The bottom line. The AMD Opteron is a competitor to Intel's Xeon line and provides performance that's compatible to that of the top-of-the-line Xeon processors, but with the added ability to easily migrate to a native 64-bit platform. Although the Opteron is a pure server processor, the Athlon 64 is a Pentium competitor designed for the desktop market. If you're looking for high-performance desktop systems, Athlon 64-based systems should be at the top of your list. Althon 64 systems are available in both desktop and mobile systems and are priced about the same as top-of-the-line 32-bit systems.

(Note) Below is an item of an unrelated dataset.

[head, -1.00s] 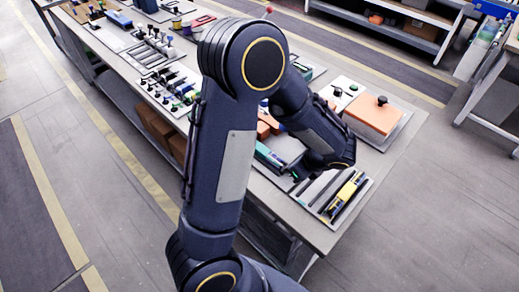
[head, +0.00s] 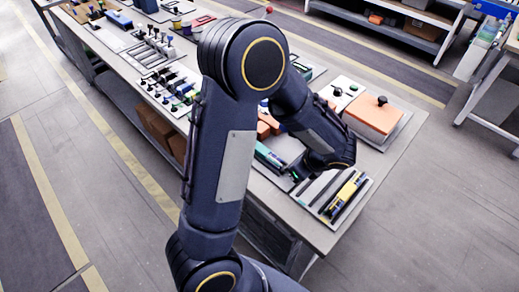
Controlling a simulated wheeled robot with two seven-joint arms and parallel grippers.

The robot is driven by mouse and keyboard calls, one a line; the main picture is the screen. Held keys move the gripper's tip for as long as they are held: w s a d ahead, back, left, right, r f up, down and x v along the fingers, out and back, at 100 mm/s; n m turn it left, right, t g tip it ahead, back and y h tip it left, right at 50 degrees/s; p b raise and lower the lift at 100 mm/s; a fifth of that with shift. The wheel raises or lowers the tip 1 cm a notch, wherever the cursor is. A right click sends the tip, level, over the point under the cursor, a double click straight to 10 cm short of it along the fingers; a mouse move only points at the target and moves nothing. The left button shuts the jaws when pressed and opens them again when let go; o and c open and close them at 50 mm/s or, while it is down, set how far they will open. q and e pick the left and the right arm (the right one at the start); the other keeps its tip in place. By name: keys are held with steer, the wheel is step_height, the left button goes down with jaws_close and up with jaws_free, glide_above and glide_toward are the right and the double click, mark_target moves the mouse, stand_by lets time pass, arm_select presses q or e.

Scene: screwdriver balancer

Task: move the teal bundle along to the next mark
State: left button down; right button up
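One arm of mine, which I take to be the left, rises from the bottom left of centre and bends down to the workbench (head: 385,180). Its wrist is low over the near right end of the bench. Its gripper (head: 298,173) is mostly hidden behind the wrist, so its fingers and any grip cannot be made out. A narrow teal piece (head: 268,156), possibly the bundle, shows just left of the gripper beside a grey tray. Whether they touch is unclear. A board (head: 325,200) with dark bars and a yellow piece lies right of the gripper. No marks can be read.
An orange block (head: 372,113) with a black knob sits on a plate behind the wrist. A white plate (head: 343,90) with dark knobs is beside it. Several tool racks and small parts fill the bench's left side. The bench's right corner is bare.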

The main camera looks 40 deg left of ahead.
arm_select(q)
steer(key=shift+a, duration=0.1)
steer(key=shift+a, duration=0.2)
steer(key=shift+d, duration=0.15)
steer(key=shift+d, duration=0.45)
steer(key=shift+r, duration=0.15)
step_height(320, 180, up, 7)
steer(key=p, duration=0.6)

They're currently the system of choice for hard-core gamers looking for the maximum system performance.

Intel's Xeon and Pentium with EM64T Technology
With little fanfare, Intel released its latest processor—the 64-bit Xeon—in July 2004, then quickly followed that release with the 64-bit version of the Pentium 4 in August 2004. Intel, an understandably staunch supporter of the Itanium chip, was hesitant to follow AMD's lead with an extended x86 architecture. In fact, the latest press release for the 64-bit compatible Pentium came from IBM as a part of the rollout of its new 64-bit lineup. Although Intel has been reluctant to enter the x64 market, the versatility of the x64 platform and its aggressive pricing—especially in comparison with the Itanium—forced the company down the x64 path.

Following the lead of the AMD64 platform, the new Intel Xeon uses the x86-64 architecture, and its instruction level is compatible with the AMD Opteron and Althon 64 processors. Intel terms its new 64-bit technology Extended Memory 64 Technology (EM64T). As with the AMD64 platform, the Windows 2003 for 64-Bit Extended Systems OS will support Intel's EM64T technology.

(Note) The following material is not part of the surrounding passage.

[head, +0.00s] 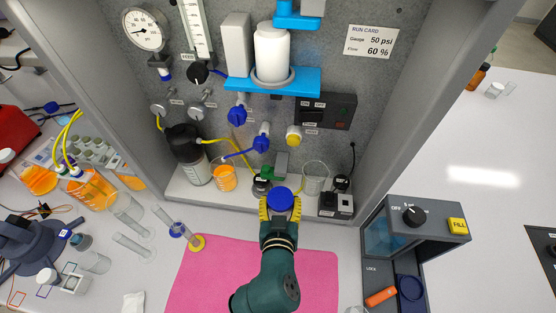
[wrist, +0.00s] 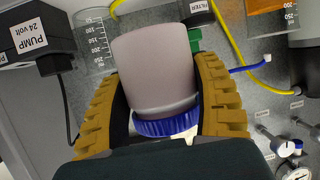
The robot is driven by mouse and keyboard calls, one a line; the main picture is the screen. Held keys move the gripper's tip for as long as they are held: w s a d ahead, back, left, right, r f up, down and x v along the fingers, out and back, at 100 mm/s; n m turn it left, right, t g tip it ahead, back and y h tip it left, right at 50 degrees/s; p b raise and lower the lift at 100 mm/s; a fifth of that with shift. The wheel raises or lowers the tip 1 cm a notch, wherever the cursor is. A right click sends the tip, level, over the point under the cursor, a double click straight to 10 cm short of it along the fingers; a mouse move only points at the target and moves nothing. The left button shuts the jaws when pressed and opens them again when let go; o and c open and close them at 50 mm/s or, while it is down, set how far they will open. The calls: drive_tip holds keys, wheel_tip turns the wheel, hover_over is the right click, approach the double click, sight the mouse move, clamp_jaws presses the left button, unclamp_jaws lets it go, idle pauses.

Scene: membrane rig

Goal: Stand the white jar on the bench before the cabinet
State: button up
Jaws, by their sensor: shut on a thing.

Like the 32-bit x86 and AMD64 platforms, Intel's EM64T processors are CISC-based and offer complete 32-bit binary compatibility. Also, like the AMD64 platform, the EM64T provides a Long mode for running native 64-bit OSs and a Legacy mode for running 32-bit OSs. The capabilities of these modes are the same as AMD's. However, there are definite differences between systems using the EM64T architecture and the AMD64 platform. Processor-wise, Intel's new 64-bit Xeon has several features that differentiate it from AMD's 64-bit line. Intel's new 64-bit Xeon processors can dynamically adjust the processor's power use through a technology called Demand Based Switching with Enhanced Intel SpeedStep Technology. Both the Xeon and the new Pentium 4 also provide support for Hyper-Threading. Hyper-Threading essentially lets the system see one processor as two, thereby enabling execution of more simultaneous threads for improved overall system performance. (Don't confuse Hyper-Threading with the new HyperTransport bus that the AMD processor line uses. The Intel EM64T systems don't use the higher-performance HyperTransport bus.) In addition, with its new Xeon line, Intel is providing the new E7520 and E7320 chipsets, and the Pentium 4 EM64T system uses the new 925X Express chipset, which supports extended memory and PCI Express.

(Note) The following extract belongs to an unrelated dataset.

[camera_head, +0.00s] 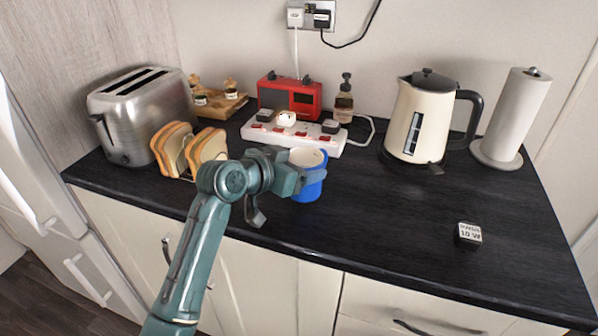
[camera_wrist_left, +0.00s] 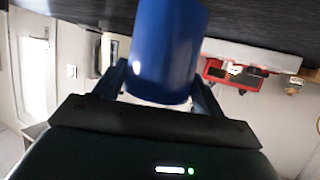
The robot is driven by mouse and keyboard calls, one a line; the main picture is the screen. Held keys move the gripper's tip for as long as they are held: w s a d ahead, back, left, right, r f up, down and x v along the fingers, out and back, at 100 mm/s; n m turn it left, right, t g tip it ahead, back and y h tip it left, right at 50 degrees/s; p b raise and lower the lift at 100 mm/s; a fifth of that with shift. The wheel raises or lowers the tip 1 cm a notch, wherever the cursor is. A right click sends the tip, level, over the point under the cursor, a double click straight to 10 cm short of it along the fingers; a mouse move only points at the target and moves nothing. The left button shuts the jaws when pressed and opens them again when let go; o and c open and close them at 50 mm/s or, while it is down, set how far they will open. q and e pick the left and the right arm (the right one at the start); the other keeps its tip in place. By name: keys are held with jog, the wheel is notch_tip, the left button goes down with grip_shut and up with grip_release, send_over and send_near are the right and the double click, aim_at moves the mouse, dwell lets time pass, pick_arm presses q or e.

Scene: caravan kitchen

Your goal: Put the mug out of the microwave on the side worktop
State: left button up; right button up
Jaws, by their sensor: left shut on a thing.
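A blue mug (camera_head: 309,188) with a pale inside is at the front middle of the black worktop (camera_head: 390,230). My left gripper (camera_head: 312,178) is shut on the mug, its fingers on either side of the mug's body. In the left wrist view the blue mug (camera_wrist_left: 168,50) sits between the two fingers of the gripper (camera_wrist_left: 165,88). The mug is upright on or just above the worktop; I cannot tell if its base touches. The microwave is not in view. My right gripper is not in view.
A power strip (camera_head: 335,142) and red radio (camera_head: 290,95) stand behind the mug. Toast in a rack (camera_head: 190,152) and a toaster (camera_head: 143,112) are left. The worktop between mug and block is clear.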

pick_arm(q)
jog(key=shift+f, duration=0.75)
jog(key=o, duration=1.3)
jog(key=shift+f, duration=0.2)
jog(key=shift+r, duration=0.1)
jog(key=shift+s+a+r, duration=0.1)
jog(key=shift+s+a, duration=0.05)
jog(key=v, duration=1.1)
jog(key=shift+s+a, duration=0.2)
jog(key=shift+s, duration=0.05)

You can view the new Intel EM64T specifications in Web Table 1. The new Xeon chips currently run at 3.6GHz and 2.8GHz, and they're developed through a new .9-micron manufacturing process, which means they consume less power and therefore run cooler. One point to notice in Web Table 1 is that the Intel EM64T line uses a smaller addressing section, therefore limiting overall memory address ability.

The bottom line. The new Intel Xeon EM64T, a server-oriented processor that competes squarely with the AMD Opteron, is basically the fastest and most capable Xeon processor that Intel has yet made. This processor will be an appealing option for companies that have standardized on Intel processors. However, the chip lacks both the higher-performance Direct Connection Architecture that the Opteron uses and the superior HyperTransport interconnect design, so the Xeon's performance is limited as a native 64-bit processor but—like the Opteron—fully supports both 32-bit and 64-bit applications at full speed. Intel is marketing its Pentium EM64T chip as a server and high-end workstation CPU, and at the time of this writing, it hasn't yet entered the desktop market. However, given a little time, it's sure to evolve into a desktop competitor to the Athlon 64.

Time to Go 64-Bit?
At this year's Windows Hardware Engineering Conference (WinHEC) in Seattle, Bill Gates predicted that by the end of 2005, all the x86 server processors sold by AMD and the majority of the processors sold by Intel will be 64-bit processors. Although migrating the huge x86-32 customer base will take time—and our survey, which you can read about in the Web-exclusive sidebar "Are You Using 64-Bit Systems?" (InstantDoc ID 44724) verifies this—Microsoft clearly sees the x86-64 platform as the mainstream computing platform of the future. The versatility of the x64 platform—with its ability to run 32-bit applications as well as 64-bit applications, combined with native 64-bit Windows support—will soon push 64-bit computing onto desktops near you. The x64 platform is aimed at the desktop and consumer market, but don't make the mistake of thinking that Intel or Microsoft have abandoned the Itanium. The Itanium system's high performance lets it compete head-on with RISC-based UNIX systems and mainframe systems. For maximum performance and scalability, Itanium is still the CPU of choice, and the emergence of the x64 platform hasn't changed that.